By the time we get to Seattle, I’m a bit fried. Five days of about 500 miles (800 km) a day, sometimes more, sometimes a bit less. It’s just Jenkinson and me. No music or radio, just the very occasional conversation. Mostly the road noise, and the click-click-click of the turn signal as I change lanes, plus every now and then the car bleeping some message at me, the most popular which is “DRIVER ALERT! REST PERIOD RECOMMENDED!”
I’m plagued by nerves more than usual before the gig. I haven’t touched my guitar or sang a note in five days. I feel more like a chauffeur than a singer or guitar player after the epic drive, and thus (I guess) the extra anxiety. I’m smart enough to just let it come on and have its way. No point trying to stop it.
So I’m singing in Washington Hall. I’m playing guitar in Washington Hall. It’s a full house. I’m critiquing myself as I go along until I hook onto images of Billie Holiday singing on this very stage; of Ella Fitzgerald with the Duke Ellington Orchestra on this very stage; of Jimmy Hendrix, for crying out loud, on this very stage.
I let myself ease into the shadows of those people who have sung and played here long before me, and the berating eases, giving way to something like “I’m honoured”. I can hear it seep into my voice. I try to stretch as much as I can on the guitar, sometimes flying, sometimes falling.

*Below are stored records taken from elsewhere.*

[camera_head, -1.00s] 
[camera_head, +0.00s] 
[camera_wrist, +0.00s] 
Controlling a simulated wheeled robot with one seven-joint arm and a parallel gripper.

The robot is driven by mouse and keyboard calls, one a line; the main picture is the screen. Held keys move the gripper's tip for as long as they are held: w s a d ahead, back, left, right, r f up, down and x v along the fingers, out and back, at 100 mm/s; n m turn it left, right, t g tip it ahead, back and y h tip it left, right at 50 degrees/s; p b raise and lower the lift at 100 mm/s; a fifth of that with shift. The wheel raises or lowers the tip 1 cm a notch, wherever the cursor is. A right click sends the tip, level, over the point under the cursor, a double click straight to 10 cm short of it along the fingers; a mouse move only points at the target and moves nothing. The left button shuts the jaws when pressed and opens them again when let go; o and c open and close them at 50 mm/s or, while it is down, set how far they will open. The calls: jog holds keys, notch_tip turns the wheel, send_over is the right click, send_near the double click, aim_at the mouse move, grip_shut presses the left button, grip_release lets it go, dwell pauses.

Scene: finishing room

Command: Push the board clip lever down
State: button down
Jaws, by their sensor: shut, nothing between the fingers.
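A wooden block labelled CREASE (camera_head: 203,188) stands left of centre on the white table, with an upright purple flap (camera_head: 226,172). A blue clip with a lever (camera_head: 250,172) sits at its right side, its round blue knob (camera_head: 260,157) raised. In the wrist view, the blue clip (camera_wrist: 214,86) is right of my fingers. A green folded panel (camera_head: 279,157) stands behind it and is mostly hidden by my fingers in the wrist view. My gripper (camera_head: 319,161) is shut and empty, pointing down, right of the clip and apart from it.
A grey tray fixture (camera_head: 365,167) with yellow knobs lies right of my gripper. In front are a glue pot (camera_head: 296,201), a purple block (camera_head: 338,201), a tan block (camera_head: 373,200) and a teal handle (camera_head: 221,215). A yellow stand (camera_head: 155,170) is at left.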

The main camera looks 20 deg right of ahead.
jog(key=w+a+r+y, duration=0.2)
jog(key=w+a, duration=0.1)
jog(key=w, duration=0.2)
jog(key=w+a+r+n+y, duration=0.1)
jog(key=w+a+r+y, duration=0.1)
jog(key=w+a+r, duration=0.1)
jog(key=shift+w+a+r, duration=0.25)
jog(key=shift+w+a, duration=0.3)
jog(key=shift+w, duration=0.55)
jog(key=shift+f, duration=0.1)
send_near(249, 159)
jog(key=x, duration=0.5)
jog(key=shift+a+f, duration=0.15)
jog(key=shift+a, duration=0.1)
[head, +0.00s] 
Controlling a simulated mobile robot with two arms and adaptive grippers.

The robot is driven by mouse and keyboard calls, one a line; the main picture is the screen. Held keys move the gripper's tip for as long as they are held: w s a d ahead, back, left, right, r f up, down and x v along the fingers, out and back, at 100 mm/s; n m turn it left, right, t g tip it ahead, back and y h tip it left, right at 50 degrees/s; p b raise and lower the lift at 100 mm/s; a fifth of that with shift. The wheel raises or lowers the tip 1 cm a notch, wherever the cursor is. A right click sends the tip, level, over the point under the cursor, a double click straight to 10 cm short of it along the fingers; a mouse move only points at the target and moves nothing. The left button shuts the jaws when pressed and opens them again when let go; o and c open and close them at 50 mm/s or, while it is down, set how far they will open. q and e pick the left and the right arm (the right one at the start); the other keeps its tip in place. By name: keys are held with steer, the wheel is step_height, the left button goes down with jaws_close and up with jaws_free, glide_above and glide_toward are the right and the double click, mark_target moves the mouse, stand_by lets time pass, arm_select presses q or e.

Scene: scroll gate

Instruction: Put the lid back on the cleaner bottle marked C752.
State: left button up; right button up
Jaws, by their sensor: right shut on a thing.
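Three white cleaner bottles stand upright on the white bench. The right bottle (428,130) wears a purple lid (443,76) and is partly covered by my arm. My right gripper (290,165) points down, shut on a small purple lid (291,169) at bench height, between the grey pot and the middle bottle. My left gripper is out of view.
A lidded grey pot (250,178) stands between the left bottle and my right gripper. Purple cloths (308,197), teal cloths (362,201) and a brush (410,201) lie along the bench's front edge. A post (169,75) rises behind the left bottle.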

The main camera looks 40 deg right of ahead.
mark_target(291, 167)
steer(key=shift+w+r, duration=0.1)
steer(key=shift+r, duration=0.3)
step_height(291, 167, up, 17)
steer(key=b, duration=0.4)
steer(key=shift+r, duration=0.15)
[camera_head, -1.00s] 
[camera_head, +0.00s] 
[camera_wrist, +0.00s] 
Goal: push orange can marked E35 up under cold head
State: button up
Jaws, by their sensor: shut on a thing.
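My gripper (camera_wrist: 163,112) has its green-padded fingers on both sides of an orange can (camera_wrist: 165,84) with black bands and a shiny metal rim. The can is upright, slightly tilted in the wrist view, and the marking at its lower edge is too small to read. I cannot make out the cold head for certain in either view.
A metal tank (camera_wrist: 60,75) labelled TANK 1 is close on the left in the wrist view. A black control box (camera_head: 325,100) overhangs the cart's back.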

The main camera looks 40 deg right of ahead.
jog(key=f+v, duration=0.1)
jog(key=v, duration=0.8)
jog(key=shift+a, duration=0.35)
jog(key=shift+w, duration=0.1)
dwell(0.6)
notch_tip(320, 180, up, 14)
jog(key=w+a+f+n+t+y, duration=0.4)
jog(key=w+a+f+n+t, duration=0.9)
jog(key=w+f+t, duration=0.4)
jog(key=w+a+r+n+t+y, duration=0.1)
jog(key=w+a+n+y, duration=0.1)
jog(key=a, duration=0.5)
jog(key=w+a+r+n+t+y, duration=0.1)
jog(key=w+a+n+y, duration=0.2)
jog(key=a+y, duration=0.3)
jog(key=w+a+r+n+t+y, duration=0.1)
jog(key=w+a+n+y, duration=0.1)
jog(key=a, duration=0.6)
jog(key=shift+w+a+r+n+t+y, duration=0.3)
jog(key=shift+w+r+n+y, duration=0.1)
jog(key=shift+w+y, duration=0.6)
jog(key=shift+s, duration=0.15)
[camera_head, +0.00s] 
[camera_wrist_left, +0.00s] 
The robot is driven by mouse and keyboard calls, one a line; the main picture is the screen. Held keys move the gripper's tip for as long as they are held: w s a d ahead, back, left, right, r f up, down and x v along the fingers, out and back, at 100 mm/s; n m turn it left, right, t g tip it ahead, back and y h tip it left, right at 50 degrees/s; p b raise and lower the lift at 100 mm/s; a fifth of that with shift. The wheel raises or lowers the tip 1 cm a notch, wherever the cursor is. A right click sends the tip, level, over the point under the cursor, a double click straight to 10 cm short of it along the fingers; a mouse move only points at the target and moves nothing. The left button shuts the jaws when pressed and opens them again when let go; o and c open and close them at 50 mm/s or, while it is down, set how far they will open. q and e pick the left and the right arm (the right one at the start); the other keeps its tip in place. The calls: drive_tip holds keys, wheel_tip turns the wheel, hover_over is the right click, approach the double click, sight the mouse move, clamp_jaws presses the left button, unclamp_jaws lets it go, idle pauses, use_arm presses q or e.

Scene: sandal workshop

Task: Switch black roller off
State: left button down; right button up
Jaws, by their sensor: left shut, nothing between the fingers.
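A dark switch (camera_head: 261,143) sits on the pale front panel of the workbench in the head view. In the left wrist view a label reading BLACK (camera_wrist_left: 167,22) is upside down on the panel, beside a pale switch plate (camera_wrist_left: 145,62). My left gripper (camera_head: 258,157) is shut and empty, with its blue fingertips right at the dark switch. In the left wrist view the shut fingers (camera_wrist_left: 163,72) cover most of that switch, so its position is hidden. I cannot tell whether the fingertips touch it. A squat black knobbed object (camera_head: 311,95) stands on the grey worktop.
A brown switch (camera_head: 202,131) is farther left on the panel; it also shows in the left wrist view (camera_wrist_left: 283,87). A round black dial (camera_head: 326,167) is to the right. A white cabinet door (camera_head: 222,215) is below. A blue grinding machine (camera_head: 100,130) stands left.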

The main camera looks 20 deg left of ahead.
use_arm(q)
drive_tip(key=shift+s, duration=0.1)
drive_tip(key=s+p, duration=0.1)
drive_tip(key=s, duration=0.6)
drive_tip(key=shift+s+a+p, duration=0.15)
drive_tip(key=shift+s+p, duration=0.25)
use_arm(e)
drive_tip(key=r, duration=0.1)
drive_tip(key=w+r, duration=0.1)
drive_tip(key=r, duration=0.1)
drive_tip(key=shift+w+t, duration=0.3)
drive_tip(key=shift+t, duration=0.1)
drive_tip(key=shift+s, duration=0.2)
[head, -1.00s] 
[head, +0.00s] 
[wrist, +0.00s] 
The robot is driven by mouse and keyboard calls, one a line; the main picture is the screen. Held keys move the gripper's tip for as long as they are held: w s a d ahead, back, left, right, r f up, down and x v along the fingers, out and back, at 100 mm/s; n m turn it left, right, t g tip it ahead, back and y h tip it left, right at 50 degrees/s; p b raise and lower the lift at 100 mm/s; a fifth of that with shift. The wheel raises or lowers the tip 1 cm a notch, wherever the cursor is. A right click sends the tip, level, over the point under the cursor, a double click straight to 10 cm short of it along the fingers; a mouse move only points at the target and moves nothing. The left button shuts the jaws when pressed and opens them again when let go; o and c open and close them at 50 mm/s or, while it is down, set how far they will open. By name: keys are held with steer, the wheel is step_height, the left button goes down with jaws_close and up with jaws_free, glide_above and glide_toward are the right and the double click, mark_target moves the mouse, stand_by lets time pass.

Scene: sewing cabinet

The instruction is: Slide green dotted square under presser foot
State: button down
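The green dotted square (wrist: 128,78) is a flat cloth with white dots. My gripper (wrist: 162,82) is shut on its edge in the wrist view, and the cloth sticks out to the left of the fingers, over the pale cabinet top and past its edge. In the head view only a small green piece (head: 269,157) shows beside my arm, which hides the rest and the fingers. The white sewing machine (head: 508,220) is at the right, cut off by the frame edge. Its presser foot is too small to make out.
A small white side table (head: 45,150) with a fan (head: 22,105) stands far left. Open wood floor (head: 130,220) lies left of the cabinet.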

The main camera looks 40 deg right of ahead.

We were adamant about no pictures being taken during our time under the lights, and what with Charlie having gone home for a spell, the set up and tear down is labour intensive and there is no inclination or time for me to snap off a shot. So there are no images, no proof we were there or that we did what we did. Just the echoes of a silent crowd; their laughter, too; their hoots of agreement; and that one time they all joined in on “I Will Find A Way to Let You Down”.